Creel Pone here resuming the regular one-a-week schedule for the next few weeks / months, starting off here with easily the noisiest entrant since Pierre Henry’s “Mise en Musique” - possibly even moreso! - a split LP of Socialist Text-Sound & Musique Concrète works by composers Max Keller and Martin Schwarzenlander.

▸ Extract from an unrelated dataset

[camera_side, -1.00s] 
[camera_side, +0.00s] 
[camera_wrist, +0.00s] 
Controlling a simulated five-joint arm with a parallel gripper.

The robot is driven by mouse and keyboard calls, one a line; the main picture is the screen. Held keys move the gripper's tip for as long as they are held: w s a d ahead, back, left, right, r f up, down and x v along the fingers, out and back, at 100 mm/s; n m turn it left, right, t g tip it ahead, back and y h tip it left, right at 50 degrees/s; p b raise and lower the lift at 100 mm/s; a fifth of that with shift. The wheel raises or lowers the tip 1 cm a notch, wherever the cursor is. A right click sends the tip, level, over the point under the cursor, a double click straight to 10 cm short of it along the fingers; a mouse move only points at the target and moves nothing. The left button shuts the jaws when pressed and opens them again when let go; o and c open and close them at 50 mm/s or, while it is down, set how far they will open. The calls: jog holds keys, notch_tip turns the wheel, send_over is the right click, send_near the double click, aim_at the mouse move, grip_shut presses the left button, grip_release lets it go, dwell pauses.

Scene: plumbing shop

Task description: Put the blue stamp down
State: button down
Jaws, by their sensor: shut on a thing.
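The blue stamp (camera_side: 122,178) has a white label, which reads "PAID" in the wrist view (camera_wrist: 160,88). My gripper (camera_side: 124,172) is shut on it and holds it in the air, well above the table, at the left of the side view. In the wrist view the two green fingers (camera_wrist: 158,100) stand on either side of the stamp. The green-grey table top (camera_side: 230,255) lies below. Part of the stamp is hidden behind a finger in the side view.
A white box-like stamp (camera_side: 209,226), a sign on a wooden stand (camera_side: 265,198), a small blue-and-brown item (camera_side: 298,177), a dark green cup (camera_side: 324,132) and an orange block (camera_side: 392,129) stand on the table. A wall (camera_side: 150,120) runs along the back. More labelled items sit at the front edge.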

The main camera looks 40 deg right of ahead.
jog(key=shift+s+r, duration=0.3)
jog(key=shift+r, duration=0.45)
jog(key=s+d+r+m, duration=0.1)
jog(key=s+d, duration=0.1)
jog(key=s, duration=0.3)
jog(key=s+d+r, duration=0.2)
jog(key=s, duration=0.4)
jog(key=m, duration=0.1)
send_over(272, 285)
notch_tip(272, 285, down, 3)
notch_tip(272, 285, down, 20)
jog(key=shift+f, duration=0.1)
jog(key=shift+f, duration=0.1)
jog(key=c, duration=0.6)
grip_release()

The A-side piece, Keller’s “Sicher Sein...” interjects continuous, ululated German / Austrian texts with jabs of random, synthesized noise, sample-and-hold bleeping, and piercing high-drones; but the real score here is on the B-side c/o Schwarzenlander’s two pieces: “Erst Wolt Ihr Den Petersbrunnhof Dann Hellbrunn und Schliesslich Gar Schloss Mirabell” is a woozy Plunderphonic piece rife with atonal synth, wafting along until around the 8-minute mark, when some rather nasty speaker-clip sounds rise and take over. “Unter Dem Pflasterstein ( Noch Immer ) Liegt Der Strand” hits us pretty much straight away with a minute-long rise into sheer volume, followed shortly thereafter by a dense bit of harsh tape cut-ups and continues on-track until the piece’s climax.

Politics aside, this is just incredibly impressive music; its date-of-inception causing many a double-take around these parts. Fans of the Logothetis Creel Pone take note.